Universität Erfurt

„Ästhetische Erziehung - Begegnung mit dem Fremden : Pressemitteilung Nr.: 61/2008 - 18.04.2008

Zwischen 1793 und 1795 zog Friedrich Schiller in Briefen an den Augustenburger Prinzen eine Summe der Aufklärung und der Französischen Revolution und unternahm dabei den Versuch einer Vermittlung zwischen den Ansprüchen der Vernunft und der Sinne, den allgemeinen Begriffen und der jeweils konkreten Erfahrung, Erkenntnis und Einbildungskraft, dem Schönen und dem Guten. „Diese Briefe, die Schiller erstmals in den ‚Horen’ öffentlich machte und die wir unter dem Titel ‚Über die ästhetische Erziehung des Menschen’ kennen, unternehmen nichts weniger als den Versuch zu zeigen, warum uns der Umgang mit den Künsten zu besseren Menschen - in einem ethisch-moralischen Sinne - machen kann“, sagt Dr. Kai-Uwe Schierz. Der Direktor der Erfurter Kunsthalle wird die zweite Vorlesung der Reihe „Das Fremde - Faszination und Bedrohung“ am Dienstag, dem 22. April um 18 Uhr im Erfurter Rathausfestsaal halten.

Der amerikanische Philosoph Richard Rorty entwarf seit den 80er Jahren des letzten Jahrhunderts eine Utopie, die „… an den Entwurf Friedrich Schillers zur ästhetischen Erziehung der Menschen anschließt, jedoch dessen idealistische Argumentation konsequent in Beschreibungen überführt, deren Vokabular er dem philosophischen Pragmatismus und Konstruktivismus wie auch der modernen Sprachkritik entlehnt“, so Schierz. „Letztlich versucht er zu zeigen, warum es sinnvoll ist, dass wir uns von jeglichem metaphysischen Sprachgebrauch verabschieden, weil er die Spannungen zwischen dem jeweils Eigenen und dem Fremden verfestigt, anstatt sie produktiv zu machen“. Der Vortrag erläutert das Projekt Rortys, mithilfe der konsequenten Rezeption möglichst unterschiedlicher künstlerischer Vokabulare zu brauchbaren, den Verhältnissen der Moderne angepassten Formen der Selbst- und Weltbeschreibung zu gelangen, sich auf diese Weise wichtige ethische Orientierungskompetenzen zu erarbeiten und die Spannung zwischen Eigenem und Fremden durch die Einübung von Solidarität zu vermitteln - ein Projekt, das ästhetische Erfahrung als die geeignete Form der „Erziehung des Menschen“ profiliert. Verschiedene Beispiele aus der Praxis der modernen Kunst, deren spezifische Möglichkeiten u. a. darin gesehen werden, Vertrautes fremd erscheinen zu lassen und Fremdes vertraut, unterstützen diese Argumente anschaulich.
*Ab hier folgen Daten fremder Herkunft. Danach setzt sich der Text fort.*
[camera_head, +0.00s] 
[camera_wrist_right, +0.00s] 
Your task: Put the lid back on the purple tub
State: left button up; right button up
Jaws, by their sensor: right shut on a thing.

Kai Uwe Schierz wurde 1964 in Bischofswerda geboren. Er studierte von 1983 bis 1988 an der Pädagogischen Hochschule in Erfurt Germanistik und Kunsterziehung. Von 1988 bis 1991 absolvierte er ein Forschungsstudium an der Universität Leipzig, Fachbereich Kulturwissenschaft, und wurde 1992 durch die Fakultät für Kultur-, Sprach- und Erziehungswissenschaften zum Dr. phil. promoviert. Er arbeitete danach als Assistent des Künstlerischen Leiters in der städtischen Galerie am Fischmarkt Erfurt und bis 1996 als Fachreferent für bildende Kunst in der Kulturdirektion Weimar. Seit 1996 arbeitet er als künstlerischer Leiter der Galerie am Fischmarkt Erfurt (ab 2000: Kunsthalle Erfurt) und seit 2001 auch als Direktor dieser Einrichtung. Seit Juli 2006 ist er als Honorarprofessor an der Fakultät Gestaltung der Bauhaus Universität Weimar tätig.

Die gemeinsame Ringvorlesung von Universität und Fachhochschule Erfurt im Sommersemester 2008 steht unter dem Titel „Das Fremde - Faszination und Bedrohung“. Die mit Unterstützung der Stadtverwaltung Erfurt und der Universitätsgesellschaft Erfurt e.V. veranstaltete und von der Thüringer Allgemeine präsentierte populäre Reihe bietet jeweils dienstags (Beginn 18.00 Uhr) im Rathausfestsaal in insgesamt 12 Veranstaltungen Vorträge von Professoren und weiteren Experten aus unterschiedlichen Bereichen.